## Dataset excerpt
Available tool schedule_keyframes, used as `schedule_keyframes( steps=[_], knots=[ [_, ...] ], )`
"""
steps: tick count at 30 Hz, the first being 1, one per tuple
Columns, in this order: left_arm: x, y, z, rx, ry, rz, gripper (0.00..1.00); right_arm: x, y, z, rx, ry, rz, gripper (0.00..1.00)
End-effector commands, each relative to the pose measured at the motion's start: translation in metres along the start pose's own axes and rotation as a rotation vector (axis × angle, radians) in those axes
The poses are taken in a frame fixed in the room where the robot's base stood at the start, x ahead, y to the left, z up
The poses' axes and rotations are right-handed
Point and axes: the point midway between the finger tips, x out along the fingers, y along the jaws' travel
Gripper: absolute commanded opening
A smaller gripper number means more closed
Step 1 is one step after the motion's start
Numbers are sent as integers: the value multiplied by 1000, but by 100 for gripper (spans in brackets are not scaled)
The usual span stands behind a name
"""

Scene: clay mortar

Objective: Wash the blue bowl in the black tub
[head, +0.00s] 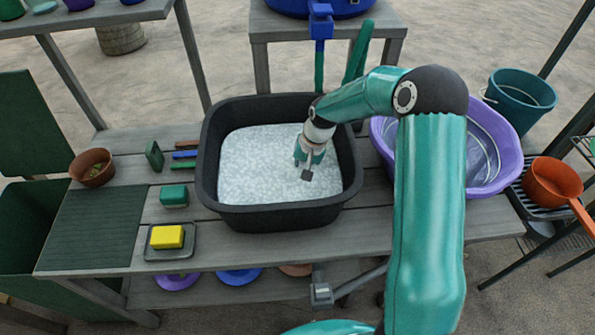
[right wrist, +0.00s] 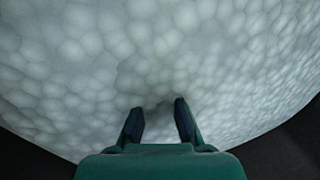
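The black tub (head: 281,217) stands on the wooden bench, filled with pale, bubbly foam. My right gripper (head: 306,174) points down into the tub, right of its middle, at the foam. In the right wrist view its two dark fingers (right wrist: 158,118) are spread apart with only foam and a darker hollow between them. I cannot tell how deep the fingertips are. No blue bowl shows in the foam. A blue round dish (head: 240,276) sits partly hidden on the shelf under the bench; I cannot tell whether it is the bowl. My left gripper is not in view.
A purple basin (head: 510,150) is right of the tub, partly behind my right arm. A yellow sponge (head: 167,237) in a tray, a green block (head: 174,196) and a brown pot (head: 92,167) are on the left. A blue tap (head: 320,22) stands behind the tub.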

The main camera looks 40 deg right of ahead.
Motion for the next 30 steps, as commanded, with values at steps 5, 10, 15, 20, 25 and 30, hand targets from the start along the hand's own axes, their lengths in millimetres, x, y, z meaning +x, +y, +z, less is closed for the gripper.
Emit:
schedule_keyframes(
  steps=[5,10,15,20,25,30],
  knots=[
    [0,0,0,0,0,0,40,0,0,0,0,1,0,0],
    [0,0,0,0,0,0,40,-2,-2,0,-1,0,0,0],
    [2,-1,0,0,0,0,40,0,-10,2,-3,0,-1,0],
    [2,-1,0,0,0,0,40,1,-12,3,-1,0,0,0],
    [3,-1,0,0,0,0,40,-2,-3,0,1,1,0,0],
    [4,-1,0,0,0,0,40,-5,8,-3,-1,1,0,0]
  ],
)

## Required task
Each line of the data that includes the word "start" counts once; report the total and nothing more.

## The answer
4